→ Instruction
Stop after the line that contains "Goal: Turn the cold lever"; until then, restate each line of the entries word for word from the very first.

[Robot control records]
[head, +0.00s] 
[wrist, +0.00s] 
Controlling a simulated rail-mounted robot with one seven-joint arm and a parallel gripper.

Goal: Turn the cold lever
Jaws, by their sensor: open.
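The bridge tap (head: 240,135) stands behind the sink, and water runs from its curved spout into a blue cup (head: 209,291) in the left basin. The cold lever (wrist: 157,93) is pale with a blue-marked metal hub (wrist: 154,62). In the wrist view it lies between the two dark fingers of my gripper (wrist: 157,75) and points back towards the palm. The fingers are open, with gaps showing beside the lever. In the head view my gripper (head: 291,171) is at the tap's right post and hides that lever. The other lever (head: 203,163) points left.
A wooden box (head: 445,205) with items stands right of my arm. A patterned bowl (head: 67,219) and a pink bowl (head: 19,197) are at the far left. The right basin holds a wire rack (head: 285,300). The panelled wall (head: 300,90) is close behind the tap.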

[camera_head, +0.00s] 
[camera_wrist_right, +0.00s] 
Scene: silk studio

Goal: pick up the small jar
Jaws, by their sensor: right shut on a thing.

→ Full response
[head, +0.00s] 
[wrist, +0.00s] 
Controlling a simulated rail-mounted robot with one seven-joint arm and a parallel gripper.

Goal: Turn the cold lever

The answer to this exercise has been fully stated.